Part 4 – Beyond Enthusiasm
In December the assignment’s pace slowed down a little bit. But the main reason why I felt like I had more time was that my approach changed. We all reached a point beyond enthusiasm, too tired to worry, just going with the flow of our work and finding new enjoyment in it.
I was too exhausted to spend hours on each decision I had to make, wondering about which option was the best possible one for my project. It only took about ten other students and a couple of teachers to tell me that I was overthinking everything in my work, but then I started to listen, at least a little bit. I realized that perfectionism isn’t a virtue nor something that you can just laugh off and accept. Most of the time it’s a problem. Because it can prevent you from doing the most important thing: SOMETHING. It’s not crucial what it is, as long as it fits instructions and deadlines. The best way to improve fast is to fail fast, and perfectionism prevents you from doing it.

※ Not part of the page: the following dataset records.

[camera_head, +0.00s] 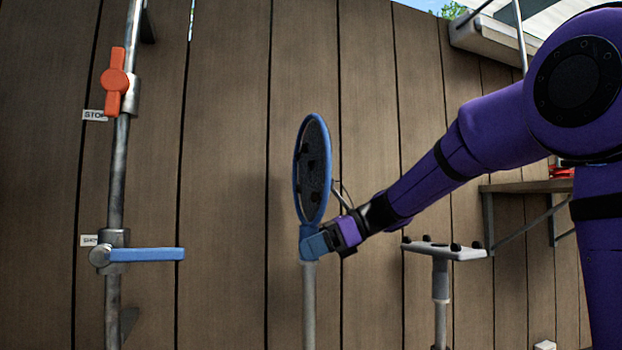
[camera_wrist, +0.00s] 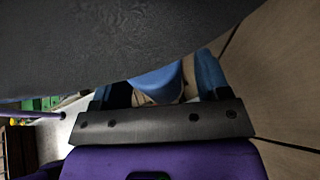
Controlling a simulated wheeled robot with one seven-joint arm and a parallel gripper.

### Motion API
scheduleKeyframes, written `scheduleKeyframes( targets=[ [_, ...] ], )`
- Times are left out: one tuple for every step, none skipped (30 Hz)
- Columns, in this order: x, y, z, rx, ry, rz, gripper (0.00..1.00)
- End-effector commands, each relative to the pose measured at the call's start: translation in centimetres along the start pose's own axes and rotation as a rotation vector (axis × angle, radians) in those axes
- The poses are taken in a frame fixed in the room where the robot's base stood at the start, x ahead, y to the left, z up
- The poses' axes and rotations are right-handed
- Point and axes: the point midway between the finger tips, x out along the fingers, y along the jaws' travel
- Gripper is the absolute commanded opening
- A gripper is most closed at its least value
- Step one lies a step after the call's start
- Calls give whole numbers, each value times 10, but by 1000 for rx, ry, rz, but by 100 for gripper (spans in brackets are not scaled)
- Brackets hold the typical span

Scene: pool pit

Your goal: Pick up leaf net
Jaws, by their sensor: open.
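The leaf net (camera_head: 312,170) stands upright at the centre of the head view, with a blue oval rim, dark mesh with several small dark lumps, and a blue neck on a pale pole. My gripper (camera_head: 316,244) comes in from the right and is at the neck just under the hoop. In the wrist view my gripper (camera_wrist: 163,82) is open, one blue finger on each side of the net's blue neck (camera_wrist: 158,80). Contact with the neck is not clear. The dark mesh of the leaf net (camera_wrist: 120,45) fills the top of the wrist view.
A metal pipe (camera_head: 117,190) at the left carries an orange valve handle (camera_head: 115,82) and a blue lever (camera_head: 147,255) pointing right. A small pale stand (camera_head: 443,250) is right of the net. A wooden shelf (camera_head: 525,187) is farther right. A plank wall (camera_head: 230,170) stands behind.

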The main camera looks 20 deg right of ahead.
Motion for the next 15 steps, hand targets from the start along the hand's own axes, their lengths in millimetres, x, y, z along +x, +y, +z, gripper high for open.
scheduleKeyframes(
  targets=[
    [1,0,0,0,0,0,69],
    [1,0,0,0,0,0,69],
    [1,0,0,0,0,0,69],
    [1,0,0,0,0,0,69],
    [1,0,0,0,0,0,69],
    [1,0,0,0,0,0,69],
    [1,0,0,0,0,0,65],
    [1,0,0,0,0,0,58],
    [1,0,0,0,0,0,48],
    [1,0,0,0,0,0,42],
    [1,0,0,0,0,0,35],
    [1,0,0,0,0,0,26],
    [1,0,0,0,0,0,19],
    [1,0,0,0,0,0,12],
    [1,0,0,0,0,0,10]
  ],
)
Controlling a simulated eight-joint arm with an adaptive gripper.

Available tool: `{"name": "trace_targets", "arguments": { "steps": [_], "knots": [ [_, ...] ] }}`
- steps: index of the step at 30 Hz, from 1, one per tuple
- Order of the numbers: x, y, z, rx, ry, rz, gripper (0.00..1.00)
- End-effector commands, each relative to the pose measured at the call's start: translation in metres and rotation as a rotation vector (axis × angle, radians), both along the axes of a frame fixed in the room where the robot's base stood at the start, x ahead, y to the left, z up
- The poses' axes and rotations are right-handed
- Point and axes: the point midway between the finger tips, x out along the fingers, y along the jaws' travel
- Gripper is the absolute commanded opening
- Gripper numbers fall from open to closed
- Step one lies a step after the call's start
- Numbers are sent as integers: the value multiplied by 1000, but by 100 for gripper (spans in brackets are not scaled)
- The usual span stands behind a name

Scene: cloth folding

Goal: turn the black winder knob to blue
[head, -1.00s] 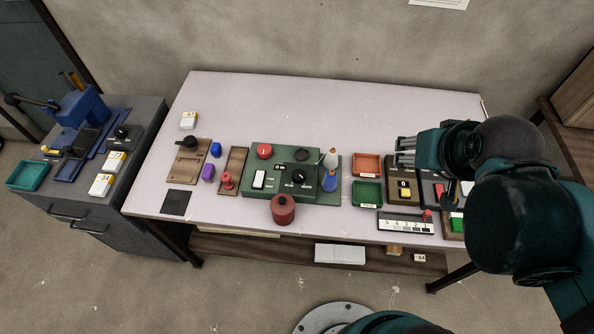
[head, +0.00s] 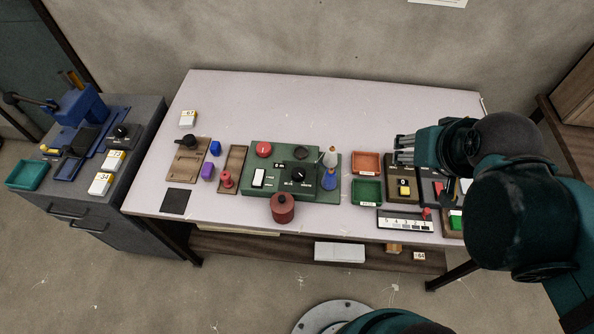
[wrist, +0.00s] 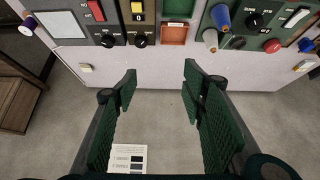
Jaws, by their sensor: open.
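A black knob (head: 299,175) sits on the green machine (head: 252,190) at the middle of the table, next to a blue cone and a white cone. I take it for the winder knob. Small white labels are printed by it, too small to read, and I cannot tell where it points. In the wrist view the knob (wrist: 254,20) shows at the upper right. My gripper (head: 404,150) is at the table's right, well away from the knob. In the wrist view its two green fingers (wrist: 160,82) are apart with nothing between them.
The blue cone (head: 330,181) stands close to the knob's right. An orange tray (head: 367,158) and a green tray (head: 367,204) lie between machine and gripper. A dark red canister (head: 283,210) stands in front. Other black knobs show in the wrist view (wrist: 140,40). The table's back strip is clear.

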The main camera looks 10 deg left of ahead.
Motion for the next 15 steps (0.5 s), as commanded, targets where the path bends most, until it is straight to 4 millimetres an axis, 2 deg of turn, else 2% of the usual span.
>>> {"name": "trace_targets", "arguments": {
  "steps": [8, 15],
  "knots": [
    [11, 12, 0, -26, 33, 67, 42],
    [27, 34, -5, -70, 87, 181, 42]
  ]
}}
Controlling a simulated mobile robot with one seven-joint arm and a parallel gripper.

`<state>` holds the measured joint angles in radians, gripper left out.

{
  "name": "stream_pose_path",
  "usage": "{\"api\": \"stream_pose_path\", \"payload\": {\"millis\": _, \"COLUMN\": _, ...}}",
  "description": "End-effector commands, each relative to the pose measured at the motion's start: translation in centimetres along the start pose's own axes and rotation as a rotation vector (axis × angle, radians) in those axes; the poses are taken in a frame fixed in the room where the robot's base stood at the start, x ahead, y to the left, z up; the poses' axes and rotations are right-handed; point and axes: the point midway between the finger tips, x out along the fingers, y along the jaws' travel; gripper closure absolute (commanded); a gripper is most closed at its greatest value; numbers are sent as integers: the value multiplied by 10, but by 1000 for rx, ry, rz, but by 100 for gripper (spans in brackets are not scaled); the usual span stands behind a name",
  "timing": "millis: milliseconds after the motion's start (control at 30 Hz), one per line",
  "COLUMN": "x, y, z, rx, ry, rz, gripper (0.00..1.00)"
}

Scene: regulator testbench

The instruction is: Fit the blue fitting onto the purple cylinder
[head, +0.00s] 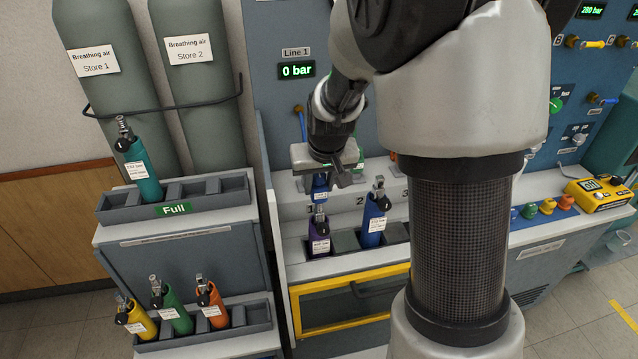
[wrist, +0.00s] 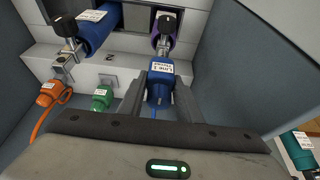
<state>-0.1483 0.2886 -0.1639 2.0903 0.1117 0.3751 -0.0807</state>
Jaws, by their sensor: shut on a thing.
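My gripper (head: 321,177) is shut on the blue fitting (head: 320,188), which carries a white "Line 1" label in the wrist view (wrist: 159,88). The fitting lies between the two fingers, its front end toward the purple cylinder's valve. The purple cylinder (head: 319,240) stands slightly tilted in the left slot of the bench rack, below the gripper. Its purple top and valve show beyond the fitting in the wrist view (wrist: 166,24). The fitting is very close to the valve; I cannot tell whether they touch.
A blue cylinder (head: 373,222) stands to the right in the same rack. Orange (wrist: 48,93) and green (wrist: 101,98) fittings sit on the bench panel. The rack at left holds a teal cylinder (head: 143,170); yellow (head: 138,317), green (head: 176,308) and orange (head: 212,303) ones stand below.

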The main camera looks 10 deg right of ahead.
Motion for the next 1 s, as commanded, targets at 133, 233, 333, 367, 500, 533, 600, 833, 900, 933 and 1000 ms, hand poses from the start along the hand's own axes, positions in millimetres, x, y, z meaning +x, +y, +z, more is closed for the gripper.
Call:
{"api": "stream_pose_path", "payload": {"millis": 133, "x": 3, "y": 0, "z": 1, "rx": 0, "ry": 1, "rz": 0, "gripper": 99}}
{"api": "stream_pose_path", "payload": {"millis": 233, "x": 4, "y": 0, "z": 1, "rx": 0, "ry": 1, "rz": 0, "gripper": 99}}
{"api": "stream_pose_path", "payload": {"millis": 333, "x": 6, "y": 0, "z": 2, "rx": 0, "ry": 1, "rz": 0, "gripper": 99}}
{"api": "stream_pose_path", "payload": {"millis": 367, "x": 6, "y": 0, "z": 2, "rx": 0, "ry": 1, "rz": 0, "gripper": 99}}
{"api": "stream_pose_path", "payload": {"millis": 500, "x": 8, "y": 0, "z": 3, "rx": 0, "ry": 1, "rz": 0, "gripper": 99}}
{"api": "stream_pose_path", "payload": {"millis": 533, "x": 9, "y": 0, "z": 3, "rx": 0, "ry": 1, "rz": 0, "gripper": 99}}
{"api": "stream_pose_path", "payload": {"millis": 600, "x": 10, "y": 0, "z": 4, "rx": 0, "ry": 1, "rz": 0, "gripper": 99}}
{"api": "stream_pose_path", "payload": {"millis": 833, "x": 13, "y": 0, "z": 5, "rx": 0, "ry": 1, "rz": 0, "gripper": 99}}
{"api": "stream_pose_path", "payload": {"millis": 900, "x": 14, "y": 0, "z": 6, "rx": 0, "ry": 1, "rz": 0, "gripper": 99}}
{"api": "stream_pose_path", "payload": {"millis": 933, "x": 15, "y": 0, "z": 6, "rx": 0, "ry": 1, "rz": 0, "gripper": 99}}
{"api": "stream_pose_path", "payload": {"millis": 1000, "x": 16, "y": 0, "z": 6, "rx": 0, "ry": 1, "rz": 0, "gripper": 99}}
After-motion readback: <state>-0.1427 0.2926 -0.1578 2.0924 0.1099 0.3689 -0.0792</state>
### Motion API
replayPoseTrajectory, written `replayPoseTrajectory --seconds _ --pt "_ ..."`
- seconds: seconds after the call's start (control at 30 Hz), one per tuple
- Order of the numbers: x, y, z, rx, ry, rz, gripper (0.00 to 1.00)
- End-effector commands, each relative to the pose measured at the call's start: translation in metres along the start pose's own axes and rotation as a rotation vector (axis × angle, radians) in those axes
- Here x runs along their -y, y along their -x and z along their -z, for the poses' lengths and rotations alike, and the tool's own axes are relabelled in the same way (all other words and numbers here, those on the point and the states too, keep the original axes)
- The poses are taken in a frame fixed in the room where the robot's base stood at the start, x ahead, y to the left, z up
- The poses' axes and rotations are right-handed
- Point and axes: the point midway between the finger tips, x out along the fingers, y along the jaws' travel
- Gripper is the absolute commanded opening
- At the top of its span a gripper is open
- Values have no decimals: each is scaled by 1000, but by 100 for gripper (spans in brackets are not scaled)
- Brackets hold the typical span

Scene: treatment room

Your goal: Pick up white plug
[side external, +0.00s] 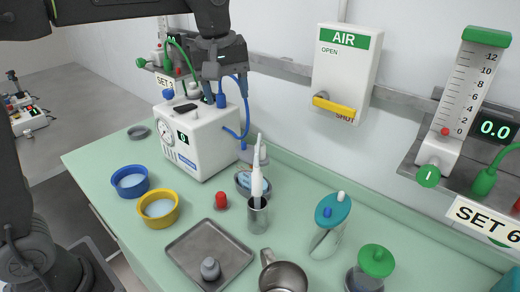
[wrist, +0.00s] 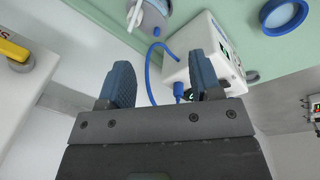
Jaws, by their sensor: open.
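A small white plug (side external: 340,196) stands in the teal lid (side external: 328,220) of a clear jar, beside a blue plug (side external: 327,212). My gripper (side external: 224,92) is open and empty, high above the white box unit, to the left of the jar and well apart from it. In the wrist view my gripper's two blue fingers (wrist: 161,76) are spread with nothing held between them. I cannot make out the white plug in the wrist view.
The white box unit (side external: 205,140) with a blue hose stands below my gripper. A metal cup (side external: 257,215) holds a tall white tool. A metal tray (side external: 188,248), a mug (side external: 285,276) and a green-lidded jar (side external: 377,262) stand nearby. A wall box (side external: 343,70) is behind.

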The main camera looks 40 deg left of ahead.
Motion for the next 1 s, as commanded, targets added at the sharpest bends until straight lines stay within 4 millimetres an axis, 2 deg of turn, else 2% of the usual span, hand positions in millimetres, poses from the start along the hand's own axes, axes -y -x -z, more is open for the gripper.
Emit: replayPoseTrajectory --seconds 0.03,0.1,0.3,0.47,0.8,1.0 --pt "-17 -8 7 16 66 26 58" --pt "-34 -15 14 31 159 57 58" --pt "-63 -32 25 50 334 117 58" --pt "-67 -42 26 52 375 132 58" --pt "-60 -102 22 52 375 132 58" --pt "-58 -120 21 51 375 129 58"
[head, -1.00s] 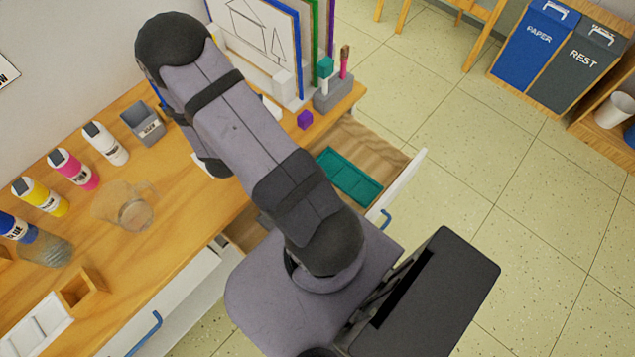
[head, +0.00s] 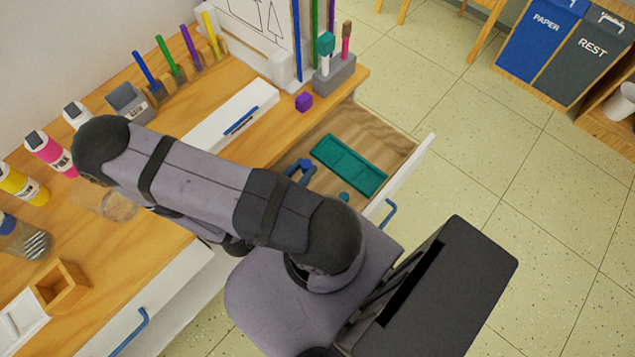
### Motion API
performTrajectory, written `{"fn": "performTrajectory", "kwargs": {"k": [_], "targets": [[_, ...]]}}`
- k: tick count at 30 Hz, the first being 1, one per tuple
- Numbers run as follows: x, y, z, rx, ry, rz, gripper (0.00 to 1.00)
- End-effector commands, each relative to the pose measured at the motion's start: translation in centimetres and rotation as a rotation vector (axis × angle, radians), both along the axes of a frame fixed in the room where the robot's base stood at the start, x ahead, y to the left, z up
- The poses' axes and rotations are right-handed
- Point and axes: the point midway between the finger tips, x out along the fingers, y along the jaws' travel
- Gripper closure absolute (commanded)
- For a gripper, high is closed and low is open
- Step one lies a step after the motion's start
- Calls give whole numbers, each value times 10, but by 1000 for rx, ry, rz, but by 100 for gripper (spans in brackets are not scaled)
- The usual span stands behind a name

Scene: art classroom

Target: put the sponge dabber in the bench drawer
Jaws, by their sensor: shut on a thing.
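The bench drawer (head: 375,135) is pulled open at the right end of the bench. A flat teal tray (head: 348,165) lies in it. A blue curved thing (head: 300,170) and a small teal piece (head: 343,197) show in the drawer beside my upper arm; I cannot tell what they are. I cannot make out the sponge dabber for sure. My gripper and its load are hidden behind my upper arm, which crosses the view over the bench front.
A grey holder (head: 335,76) with a teal-topped stick and a pink brush stands at the bench's right end, near a purple cube (head: 304,102). A white block with a blue handle (head: 232,115) lies on the bench. Paint bottles and jars stand at left.

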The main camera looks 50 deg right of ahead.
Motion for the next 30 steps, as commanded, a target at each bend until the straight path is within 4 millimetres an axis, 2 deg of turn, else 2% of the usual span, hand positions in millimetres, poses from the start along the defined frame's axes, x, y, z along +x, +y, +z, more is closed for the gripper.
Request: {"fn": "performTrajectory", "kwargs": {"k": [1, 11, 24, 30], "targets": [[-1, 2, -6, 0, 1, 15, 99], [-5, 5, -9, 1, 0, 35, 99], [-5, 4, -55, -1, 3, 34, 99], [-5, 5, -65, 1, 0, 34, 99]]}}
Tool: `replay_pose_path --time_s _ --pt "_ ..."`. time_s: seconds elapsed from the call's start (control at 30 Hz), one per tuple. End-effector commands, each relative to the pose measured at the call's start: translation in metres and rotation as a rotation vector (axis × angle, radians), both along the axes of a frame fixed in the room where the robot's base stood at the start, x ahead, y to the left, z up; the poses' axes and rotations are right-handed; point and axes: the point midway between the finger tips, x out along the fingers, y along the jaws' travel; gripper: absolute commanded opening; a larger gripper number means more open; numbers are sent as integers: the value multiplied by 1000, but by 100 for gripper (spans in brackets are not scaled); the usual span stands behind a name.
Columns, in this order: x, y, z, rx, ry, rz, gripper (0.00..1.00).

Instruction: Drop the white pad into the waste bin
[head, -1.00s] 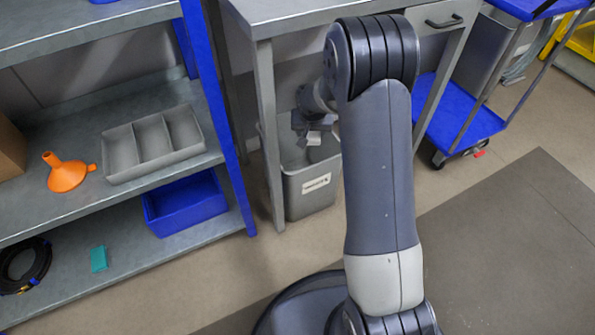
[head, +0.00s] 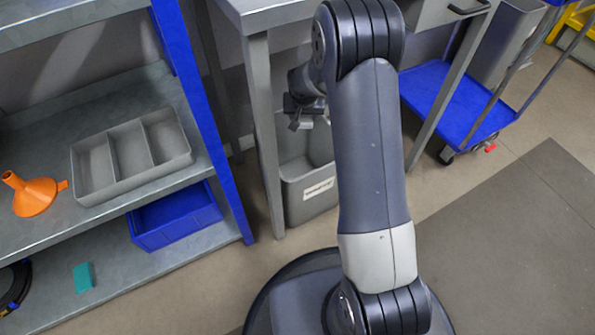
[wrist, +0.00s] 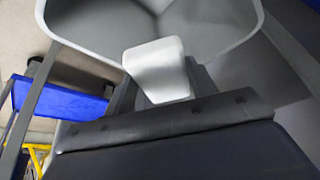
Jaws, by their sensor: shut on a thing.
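The white pad (wrist: 158,70) is held at the tip of my gripper (wrist: 165,98) in the wrist view, with the gripper shut on it. Behind the pad in that view is the open mouth of the grey waste bin (wrist: 247,32). In the head view the bin (head: 310,208) stands on the floor under a grey bench, a label on its front. My gripper (head: 305,113) hangs above the bin there, partly hidden by my arm. The pad cannot be made out clearly in the head view, and my arm hides the bin's right side.
The grey bench (head: 262,110) has a leg just left of the bin. A shelf with a blue post (head: 200,100) stands further left, holding a grey divided tray (head: 90,180) and an orange funnel (head: 36,196). A blue cart (head: 460,108) stands to the right.

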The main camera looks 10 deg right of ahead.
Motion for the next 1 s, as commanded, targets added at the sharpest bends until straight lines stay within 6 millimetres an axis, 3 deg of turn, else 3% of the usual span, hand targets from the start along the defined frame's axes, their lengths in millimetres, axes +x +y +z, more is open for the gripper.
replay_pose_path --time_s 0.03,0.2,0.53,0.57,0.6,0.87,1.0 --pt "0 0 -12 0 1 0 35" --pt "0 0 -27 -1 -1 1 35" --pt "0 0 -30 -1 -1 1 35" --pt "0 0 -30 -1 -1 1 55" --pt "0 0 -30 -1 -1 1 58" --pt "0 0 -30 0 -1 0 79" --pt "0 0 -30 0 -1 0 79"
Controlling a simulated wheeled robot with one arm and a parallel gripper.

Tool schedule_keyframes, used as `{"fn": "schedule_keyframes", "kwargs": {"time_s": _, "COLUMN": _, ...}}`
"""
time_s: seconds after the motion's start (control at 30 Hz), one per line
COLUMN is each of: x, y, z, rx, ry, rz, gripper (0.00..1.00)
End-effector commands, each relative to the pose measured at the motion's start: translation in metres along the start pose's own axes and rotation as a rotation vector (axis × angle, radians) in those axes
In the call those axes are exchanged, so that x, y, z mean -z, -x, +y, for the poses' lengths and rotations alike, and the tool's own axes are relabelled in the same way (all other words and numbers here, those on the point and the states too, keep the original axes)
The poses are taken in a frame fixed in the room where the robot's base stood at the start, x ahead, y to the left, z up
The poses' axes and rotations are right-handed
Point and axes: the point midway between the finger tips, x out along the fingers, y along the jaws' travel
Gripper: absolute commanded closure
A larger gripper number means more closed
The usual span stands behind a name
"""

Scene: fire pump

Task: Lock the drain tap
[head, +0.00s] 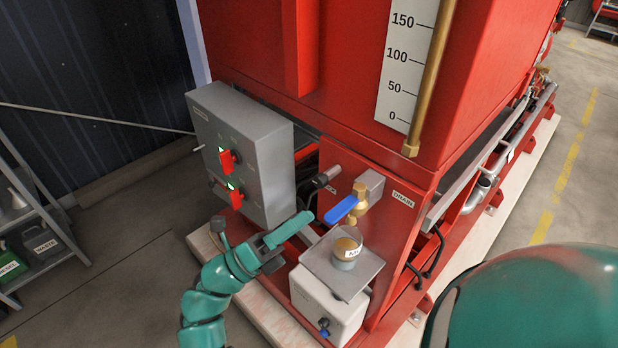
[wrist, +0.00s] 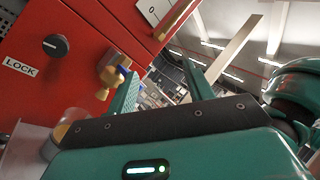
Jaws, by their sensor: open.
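The drain tap (head: 361,203) is a brass valve with a blue lever on the red panel, left of the DRAIN label. The lever (head: 341,209) points down and left. In the wrist view the brass tap (wrist: 110,75) is left of my fingers, its lever mostly hidden. A black knob (wrist: 57,44) stands above a LOCK label (wrist: 20,66); the knob also shows in the head view (head: 320,181), left of the tap. My gripper (head: 295,238) is open and empty, left of and a little below the lever, apart from the knob.
A cup with yellowish contents (head: 346,246) stands on a grey tray (head: 320,262) on a white box (head: 325,305), below the tap. A grey control box (head: 240,150) with red switches is at left. A gauge (head: 412,70) is above. A shelf (head: 40,220) stands far left.

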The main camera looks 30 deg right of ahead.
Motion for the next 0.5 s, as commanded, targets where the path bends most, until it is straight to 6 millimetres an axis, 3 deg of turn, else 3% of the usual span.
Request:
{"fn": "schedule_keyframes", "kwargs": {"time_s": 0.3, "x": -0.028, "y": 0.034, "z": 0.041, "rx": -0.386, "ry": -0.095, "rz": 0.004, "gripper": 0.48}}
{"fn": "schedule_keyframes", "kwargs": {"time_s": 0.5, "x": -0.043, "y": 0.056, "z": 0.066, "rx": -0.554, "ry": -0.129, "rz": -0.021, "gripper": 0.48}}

In the end I was kind of satisfied with my final assignments for this term. If you’re curious about what I did, you can find them here:
When the school stopped for Christmas break, it took me about two days of rest to feel fully recharged. After that, I was already missing school. I just can’t push myself to my limits in the same way, on my own.
Instead I got on a plane back to Genova, and going home felt like stepping off a fast moving platform. Standing still gave me a bit of a vertigo as I realized how much Canada had already changed me. The recoil was pretty hard to handle at the beginning. But since this is the last time I’ll be here for who knows how long, I just try to embrace the blue skies and sea, and the wonderful people who, in this side of the globe, save a thought for me.
That’s it, for now...
There is so much more to say about this couple of months. Many things I had to cut, some others are just impossible to write down. But I wanted to leave some trace of what I lived, especially since it’s unlikely that I will have the time to write anything else before next break, one year from now.
I could do the usual “what I learned” closing, but I don’t care about morals right now. Everything is unfolding faster than I realize, and the beauty of it is precisely that I can’t overthink it. Once you pluck out your roots everything becomes volatile. I have absolutely no idea of what I will do two years from now. But now I know that whatever it is, I can find a way to do it.